Numerics of Hebrews worldwide distribution around 1170 AD according to Binyamin of Tudela
Prof. Emilio Spedicato
We present data on the world distribution of the Hebrews around 1170 AD as found in the book Itinerary of Binyamin of Tudela. The data show about half of the Hebrews living in the Yemen region, in agreement with the recent thesis of Kamal Salibi that the original land of the Hebrews was the western-southern Arabian peninsula.
In three recent monographs Prof. Kamal Salibi, a leading historian of the Arab world, a Christian professor at the American Lebanese University in Beirut, on mainly geographical reasons has claimed that the land where the Hebrews lived between the time of Abraham and the deportation to the East by Assirians and Babilonians, was not Palestine but a territory in present day Asir, i.e. on a high plateau of south-western Arabian peninsula, a region well watered and fertile. According to him only a fraction of the Hebrews went to Palestine when they got from Cyrus the Great the freedom to dwell where they liked, while most of them returned to their original land. The reason why some Hebrews settled in Palestine is given by Salibi as related to the commercial importance taken by Palestine during Persian empire, such land being located on the way between the main economical centers of Egypt and Mesopotamia.
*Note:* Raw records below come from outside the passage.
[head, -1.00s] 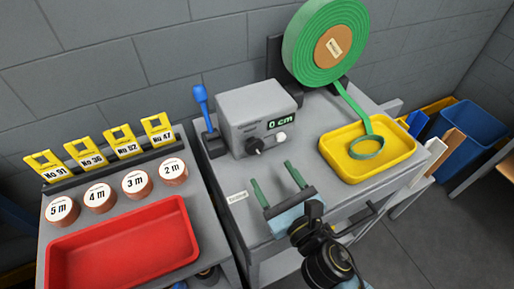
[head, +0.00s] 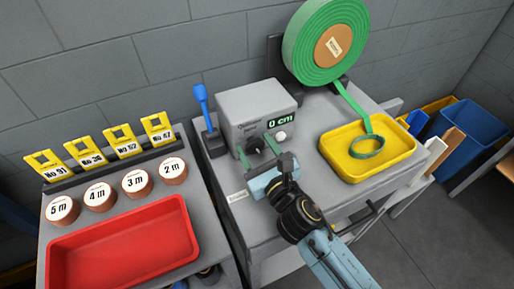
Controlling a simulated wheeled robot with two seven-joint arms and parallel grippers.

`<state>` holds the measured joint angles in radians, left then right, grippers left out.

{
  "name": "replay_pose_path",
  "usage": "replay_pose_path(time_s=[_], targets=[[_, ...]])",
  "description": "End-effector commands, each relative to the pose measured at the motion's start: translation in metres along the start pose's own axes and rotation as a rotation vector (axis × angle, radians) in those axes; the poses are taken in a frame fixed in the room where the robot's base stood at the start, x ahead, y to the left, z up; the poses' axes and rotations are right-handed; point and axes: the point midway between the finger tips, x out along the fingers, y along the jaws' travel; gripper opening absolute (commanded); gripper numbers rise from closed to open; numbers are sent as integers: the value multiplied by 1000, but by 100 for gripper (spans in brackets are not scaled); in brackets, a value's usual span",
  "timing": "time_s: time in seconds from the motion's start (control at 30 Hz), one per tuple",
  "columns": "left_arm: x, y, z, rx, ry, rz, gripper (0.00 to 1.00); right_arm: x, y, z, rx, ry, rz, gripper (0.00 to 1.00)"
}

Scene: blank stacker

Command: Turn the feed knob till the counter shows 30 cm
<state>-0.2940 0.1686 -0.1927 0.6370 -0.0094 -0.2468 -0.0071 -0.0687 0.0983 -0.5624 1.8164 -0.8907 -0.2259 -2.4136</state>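The grey feeder box (head: 258,108) stands on the grey cart. Its counter (head: 281,115) reads 0 cm. The black feed knob (head: 254,145) is low on the box's front, with a white button (head: 281,136) to its right. My right gripper (head: 257,149) is at the front of the box. Its two green fingers are apart, one on each side of the knob. I cannot tell whether they touch it. My left gripper is not in view.
A green webbing roll (head: 325,45) feeds a strip down into a yellow tray (head: 408,150) on the right. A blue-handled lever (head: 202,98) stands left of the box. A red tray (head: 70,252), labelled rolls and yellow tags sit on the left table.

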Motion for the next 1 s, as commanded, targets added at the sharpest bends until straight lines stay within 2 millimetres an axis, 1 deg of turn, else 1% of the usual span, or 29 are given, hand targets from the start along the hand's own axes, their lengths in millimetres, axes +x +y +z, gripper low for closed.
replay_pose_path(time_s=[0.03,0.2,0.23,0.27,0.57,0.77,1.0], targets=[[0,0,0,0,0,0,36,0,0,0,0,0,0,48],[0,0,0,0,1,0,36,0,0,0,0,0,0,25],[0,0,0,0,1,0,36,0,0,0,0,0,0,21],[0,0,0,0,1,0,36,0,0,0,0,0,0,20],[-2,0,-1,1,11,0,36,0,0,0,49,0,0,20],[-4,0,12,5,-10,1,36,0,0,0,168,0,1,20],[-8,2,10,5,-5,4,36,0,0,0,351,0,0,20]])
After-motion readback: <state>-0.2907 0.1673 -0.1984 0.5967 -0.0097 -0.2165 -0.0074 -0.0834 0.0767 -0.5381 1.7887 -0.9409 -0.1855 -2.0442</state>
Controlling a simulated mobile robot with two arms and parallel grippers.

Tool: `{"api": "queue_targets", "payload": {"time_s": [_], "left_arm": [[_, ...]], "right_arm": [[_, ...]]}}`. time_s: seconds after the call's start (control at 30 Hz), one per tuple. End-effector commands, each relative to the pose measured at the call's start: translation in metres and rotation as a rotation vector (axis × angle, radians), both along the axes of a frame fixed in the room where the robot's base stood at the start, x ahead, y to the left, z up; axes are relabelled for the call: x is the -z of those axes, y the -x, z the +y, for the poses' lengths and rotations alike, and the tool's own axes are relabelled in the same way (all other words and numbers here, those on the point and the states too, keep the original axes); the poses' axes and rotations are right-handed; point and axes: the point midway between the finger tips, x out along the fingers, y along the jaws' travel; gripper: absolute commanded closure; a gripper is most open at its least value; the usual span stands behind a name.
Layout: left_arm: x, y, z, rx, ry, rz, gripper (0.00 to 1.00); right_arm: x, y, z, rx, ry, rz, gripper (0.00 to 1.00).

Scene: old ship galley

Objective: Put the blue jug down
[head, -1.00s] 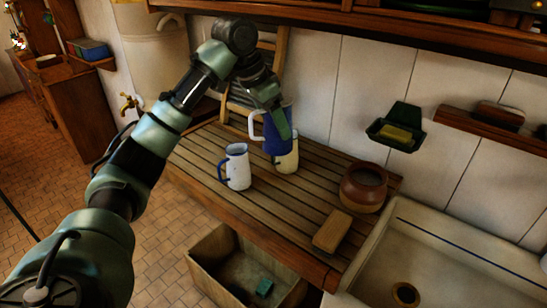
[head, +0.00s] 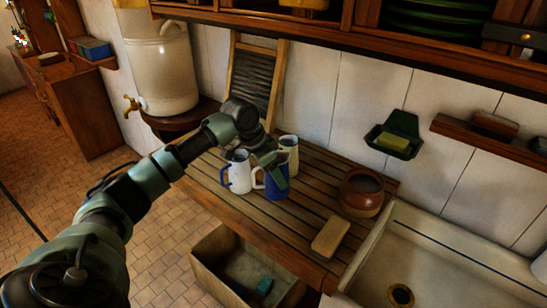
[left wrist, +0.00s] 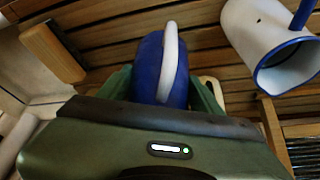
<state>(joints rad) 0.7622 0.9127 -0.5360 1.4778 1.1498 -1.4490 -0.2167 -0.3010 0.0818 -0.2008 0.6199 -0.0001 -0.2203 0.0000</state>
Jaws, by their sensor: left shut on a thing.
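The blue jug (head: 275,190) with a white handle is between the fingers of my left gripper (head: 274,166), which is shut on it. The jug looks upright, at or just above the slatted wooden board (head: 308,208); I cannot tell whether its base touches. In the left wrist view the blue jug (left wrist: 147,62) sits between the green fingers, its white handle towards the camera. A white jug with blue rim and handle (head: 239,172) stands close on its left. A cream jug (head: 290,148) stands just behind it. My right gripper is not in view.
A brown pot (head: 364,194) and a wooden block (head: 331,237) are on the board's right part, beside the sink (head: 440,262). A washboard (head: 254,85) leans at the back. A crate (head: 225,272) is below. Bare slats lie between the blue jug and the block.

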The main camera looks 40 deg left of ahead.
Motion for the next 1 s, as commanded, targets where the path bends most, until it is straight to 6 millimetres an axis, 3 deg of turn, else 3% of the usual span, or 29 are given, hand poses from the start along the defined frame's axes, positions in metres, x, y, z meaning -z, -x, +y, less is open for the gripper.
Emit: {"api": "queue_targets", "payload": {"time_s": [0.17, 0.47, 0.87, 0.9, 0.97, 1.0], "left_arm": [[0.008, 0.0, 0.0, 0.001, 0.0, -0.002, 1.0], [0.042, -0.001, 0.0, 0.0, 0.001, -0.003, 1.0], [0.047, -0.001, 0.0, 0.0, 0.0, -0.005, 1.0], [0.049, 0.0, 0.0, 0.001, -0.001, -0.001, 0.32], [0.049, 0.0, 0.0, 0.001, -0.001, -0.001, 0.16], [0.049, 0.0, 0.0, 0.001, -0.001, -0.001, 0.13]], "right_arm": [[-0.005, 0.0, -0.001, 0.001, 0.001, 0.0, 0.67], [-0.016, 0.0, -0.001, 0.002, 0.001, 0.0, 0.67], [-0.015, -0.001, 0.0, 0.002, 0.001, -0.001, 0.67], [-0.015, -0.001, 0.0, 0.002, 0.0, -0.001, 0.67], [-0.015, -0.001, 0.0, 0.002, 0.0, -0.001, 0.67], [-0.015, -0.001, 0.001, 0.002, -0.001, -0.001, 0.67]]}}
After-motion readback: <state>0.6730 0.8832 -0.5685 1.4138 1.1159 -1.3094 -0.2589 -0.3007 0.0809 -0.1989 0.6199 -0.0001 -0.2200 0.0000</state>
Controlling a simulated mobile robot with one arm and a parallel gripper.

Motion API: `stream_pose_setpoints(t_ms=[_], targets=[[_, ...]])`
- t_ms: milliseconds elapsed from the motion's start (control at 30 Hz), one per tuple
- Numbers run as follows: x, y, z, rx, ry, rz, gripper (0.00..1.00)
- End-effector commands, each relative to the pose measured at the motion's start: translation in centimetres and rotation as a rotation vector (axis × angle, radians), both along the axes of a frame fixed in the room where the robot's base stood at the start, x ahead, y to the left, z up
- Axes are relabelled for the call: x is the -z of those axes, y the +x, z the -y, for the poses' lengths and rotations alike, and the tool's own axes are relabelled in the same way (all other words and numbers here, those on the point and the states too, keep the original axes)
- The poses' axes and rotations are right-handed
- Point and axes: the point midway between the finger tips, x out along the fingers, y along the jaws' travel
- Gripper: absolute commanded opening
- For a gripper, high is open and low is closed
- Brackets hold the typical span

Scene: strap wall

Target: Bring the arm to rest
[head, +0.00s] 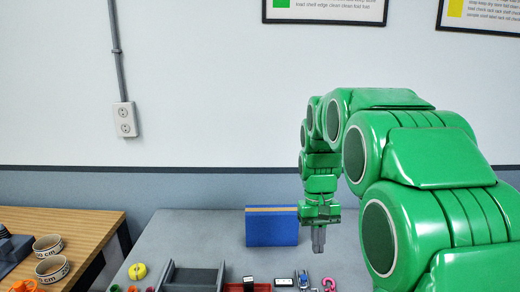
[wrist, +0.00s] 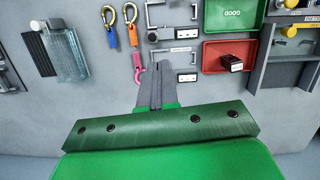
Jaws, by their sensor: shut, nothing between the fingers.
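My arm is green and rises from the right side of the head view, bends over and comes down near the middle. My gripper (head: 319,245) points down over the grey table (head: 190,236), just right of a blue block (head: 271,228) with a tan top edge. In the wrist view my gripper (wrist: 157,85) shows its two grey fingers side by side, shut with nothing between them. The fingertips appear apart from the small things on the table. The gap between fingertips and table is hard to judge.
A grey tray (head: 192,277) stands at the table's front. The wrist view shows clips with a blue strap (wrist: 112,36) and an orange strap (wrist: 133,35), a pink hook (wrist: 138,68), a red tray (wrist: 216,48) and a clear bottle (wrist: 66,53). A wooden table (head: 85,222) stands left.

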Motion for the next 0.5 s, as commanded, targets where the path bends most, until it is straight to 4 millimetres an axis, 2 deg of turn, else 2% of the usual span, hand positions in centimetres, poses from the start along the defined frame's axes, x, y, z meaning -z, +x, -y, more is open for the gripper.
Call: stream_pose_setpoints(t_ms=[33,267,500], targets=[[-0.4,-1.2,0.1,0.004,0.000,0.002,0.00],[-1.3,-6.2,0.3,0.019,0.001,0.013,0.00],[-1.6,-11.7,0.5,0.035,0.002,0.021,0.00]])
Around 1170 AD. the rabbi Binyamin of Tudela began a three years travel to visit many of the Hebrews communities in the world. In his travel report he lists the numbers of Hebrews living in the cities he visited. In this paper we provide such numbers, whose analyses fully corroborates Prof. Salibi thesis on the ancient location of the Hebrews. Indeed less than 3% of the Hebrews are listed by Binyamin to live in Europe of Africa, almost 50% are attributed to Arabia and Yemen, and the remaining are found in Mesopotamia, Persia and India. It appears therefore that possibly about half of the Hebrews returned to their original land, while most of the remaining settled in the eastern part of the Persian empire, when given by Cyrus freedom choosing their dwelling place.